If we express the given ODE in differential form, we obtain:

$$(2y-x+5)\,dx+(-2x+y+4)\,dy=0$$

It is easy to see by inspection that this is not an exact equation. However, obtaining a special integrating factor seems to be impossible, at least by the technique normally given in an elementary course in ODEs.

So, allow me to ask that you are certain the problem has been copied correctly. :D

yes I copied it correctly.
Here is an attachment of the sample exam we were given for our test on Thursday
View attachment 3939

 

[MarkFL]

Okay, let's approach it in the following manner, returning to the original form:

$$\d{y}{x}=\frac{2y-x+5}{2x-y-4}$$

Now, let's let:

$$X=x+a$$

$$Y=y+b$$

and we now have:

$$\d{Y}{X}=\frac{2(Y-b)-(X-a)+5}{2(X-a)-(Y-b)-4}=\frac{2Y-2b-X+a+5}{2X-2a-Y+b-4}$$

And so we find we desire:

$$-2b+a+5=0$$

$$-2a+b-4=0$$

You should find:

$$(a,b)=(-1,2)$$

And this leaves us with:

$$\d{Y}{X}=\frac{2Y-X}{2X-Y}$$

Can you proceed?

 

[MarkFL]

Since several days have passed with no further feedback from the OP, I will finish the problem...
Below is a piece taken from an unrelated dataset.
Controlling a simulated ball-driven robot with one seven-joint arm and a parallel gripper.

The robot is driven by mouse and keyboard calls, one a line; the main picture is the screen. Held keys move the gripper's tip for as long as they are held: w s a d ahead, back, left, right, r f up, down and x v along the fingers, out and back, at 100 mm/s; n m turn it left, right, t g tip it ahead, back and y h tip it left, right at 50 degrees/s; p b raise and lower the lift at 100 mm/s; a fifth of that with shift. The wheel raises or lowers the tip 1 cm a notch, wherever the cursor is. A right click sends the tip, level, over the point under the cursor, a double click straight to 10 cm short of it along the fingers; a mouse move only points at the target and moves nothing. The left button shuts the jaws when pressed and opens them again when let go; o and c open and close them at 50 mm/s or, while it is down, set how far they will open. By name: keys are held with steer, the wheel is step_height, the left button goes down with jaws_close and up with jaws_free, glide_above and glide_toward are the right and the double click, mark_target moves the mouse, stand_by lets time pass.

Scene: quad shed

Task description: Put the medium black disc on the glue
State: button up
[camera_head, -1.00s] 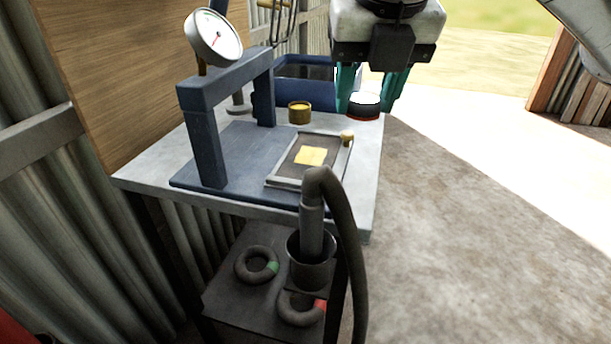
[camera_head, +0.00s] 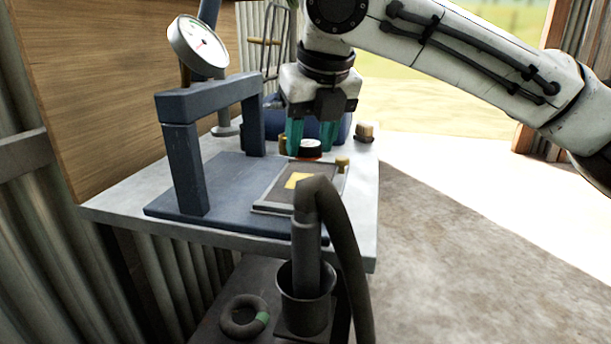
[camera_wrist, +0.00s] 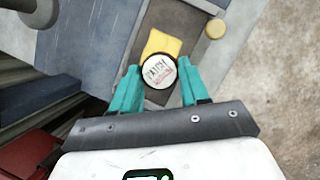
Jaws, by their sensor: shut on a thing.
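My gripper (camera_head: 309,138) is shut on a round black disc (camera_head: 311,147) with a reddish lower rim. The wrist view shows the disc (camera_wrist: 159,72) between the two teal fingers, with a white printed face and a dark edge. The glue is a yellow patch (camera_head: 296,181) on a board in a shallow light-rimmed tray (camera_head: 268,210). In the head view the disc is just behind the glue and appears raised. In the wrist view the disc overlaps the near edge of the glue (camera_wrist: 164,43). The exact height gap cannot be told.
A blue press frame (camera_head: 186,165) with a dial gauge (camera_head: 203,46) stands left of the tray. A brass knob (camera_head: 343,164) is at the tray's corner. A tan-and-brown cylinder (camera_head: 364,132) stands at the back right corner. A dark hose (camera_head: 345,235) rises in front.

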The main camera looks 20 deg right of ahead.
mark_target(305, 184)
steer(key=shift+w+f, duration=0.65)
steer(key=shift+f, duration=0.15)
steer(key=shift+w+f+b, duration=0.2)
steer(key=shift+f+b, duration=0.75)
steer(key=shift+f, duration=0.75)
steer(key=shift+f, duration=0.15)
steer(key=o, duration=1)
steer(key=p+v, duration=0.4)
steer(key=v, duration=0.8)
On the right, let's divide each term in the numerator and denominator by $X$ to obtain:

$$\d{Y}{X}=\frac{2\frac{Y}{X}-1}{2-\frac{Y}{X}}$$

Next, we may use the substitution:

$$Y=uX\,\therefore\,\d{Y}{X}=u+X\d{u}{X}$$

And we now have:

$$u+X\d{u}{X}=\frac{2u-1}{2-u}$$

Subtract through by $u$:

$$X\d{u}{X}=\frac{2u-1}{2-u}-u=\frac{2u-1-u(2-u)}{2-u}=\frac{u^2-1}{2-u}$$

Separate variables and use partial fraction decomposition:

$$\left(\frac{1}{u-1}-\frac{3}{u+1}\right)\,du=\frac{2}{X}\,dx$$

Integrating, we obtain:

$$\ln\left|\frac{u-1}{(u+1)^3}\right|=\ln\left|c_1X^2\right|$$

And this implies:

$$\frac{u-1}{(u+1)^3}=c_1X^2$$

Back-substituting for $u$, we have:

$$\frac{\frac{Y}{X}-1}{\left(\frac{Y}{X}+1\right)^3}=c_1X^2$$

$$\frac{X-Y}{\left(X+Y\right)^3}=c_2$$

Back-substitute for $X$ and $Y$:

$$\frac{(x-1)-(y+2)}{\left((x-1)+(y+2)\right)^3}=c_2$$

$$\frac{x-y-3}{\left(x+y+1\right)^3}=c_2$$

Now, use the given initial conditions to find the value of the parameter $c_2$:

$$\frac{1-1-3}{\left(1+1+1\right)^3}=c_2\implies c_2=-\frac{1}{9}$$

Thus, the implicit solution satisfying the given IVP is:

$$\frac{y-x+3}{\left(y+x+1\right)^3}=\frac{1}{9}$$